*Written task*:
The data below should be printed in full, exactly, and without any of its images.

*Supplied information*:
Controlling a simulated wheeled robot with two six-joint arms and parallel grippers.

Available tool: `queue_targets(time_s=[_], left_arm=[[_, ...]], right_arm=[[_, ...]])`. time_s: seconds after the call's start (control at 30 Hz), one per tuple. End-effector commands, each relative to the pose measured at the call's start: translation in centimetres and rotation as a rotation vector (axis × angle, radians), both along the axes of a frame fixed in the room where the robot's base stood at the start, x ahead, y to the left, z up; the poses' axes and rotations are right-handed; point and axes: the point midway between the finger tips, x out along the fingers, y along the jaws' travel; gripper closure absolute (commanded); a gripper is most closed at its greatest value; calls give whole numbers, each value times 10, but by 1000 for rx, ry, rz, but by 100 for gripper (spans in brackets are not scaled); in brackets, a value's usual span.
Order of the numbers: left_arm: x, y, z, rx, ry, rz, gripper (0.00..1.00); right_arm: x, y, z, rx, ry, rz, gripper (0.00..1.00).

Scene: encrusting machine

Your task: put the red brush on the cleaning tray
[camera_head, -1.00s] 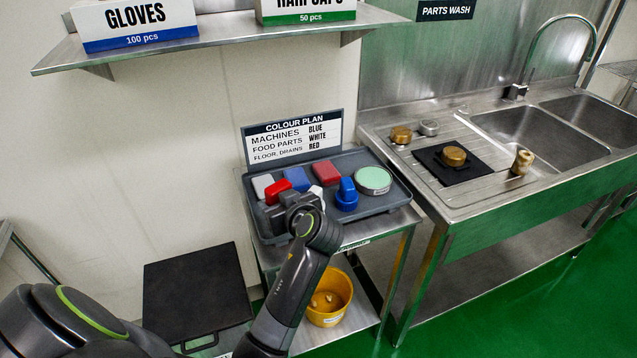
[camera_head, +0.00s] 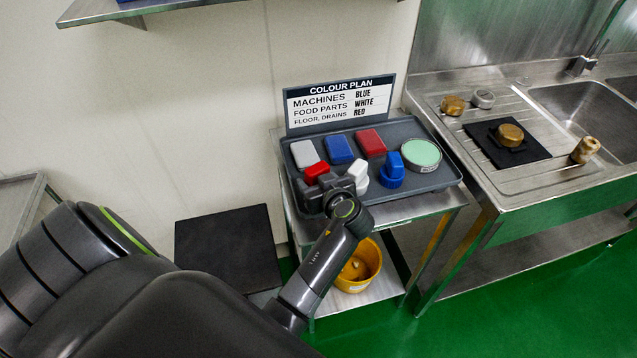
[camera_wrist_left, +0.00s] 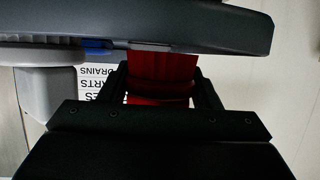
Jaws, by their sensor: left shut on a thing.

*Task solution*:
Controlling a simulated wheeled robot with two six-joint arms and parallel grippers.

Available tool: `queue_targets(time_s=[_], left_arm=[[_, ...]], right_arm=[[_, ...]])`. time_s: seconds after the call's start (control at 30 Hz), one per tuple. End-effector commands, each relative to the pose measured at the call's start: translation in centimetres and rotation as a rotation vector (axis × angle, radians), both along the axes of a frame fixed in the room where the robot's base stood at the start, x ahead, y to the left, z up; the poses' axes and rotations are right-handed; point and axes: the point midway between the finger tips, x out along the fingers, y along the jaws' travel; gripper closure absolute (commanded); a gripper is most closed at its greatest value; calls give whole numbers, each value times 10, but by 1000 for rx, ry, rz, but by 100 for gripper (spans in brackets are not scaled); in brackets, a value's usual span.
Order of the numbers: left_arm: x, y, z, rx, ry, rz, gripper (0.00..1.00); right_arm: x, y, z, rx, ry, rz, gripper (0.00..1.00).

Scene: encrusting machine

Your task: put the red brush on the cleaning tray
[camera_head, -1.00s] 
[camera_head, +0.00s] 
[camera_wrist_left, +0.00s] 
Jaws, by their sensor: left shut on a thing.

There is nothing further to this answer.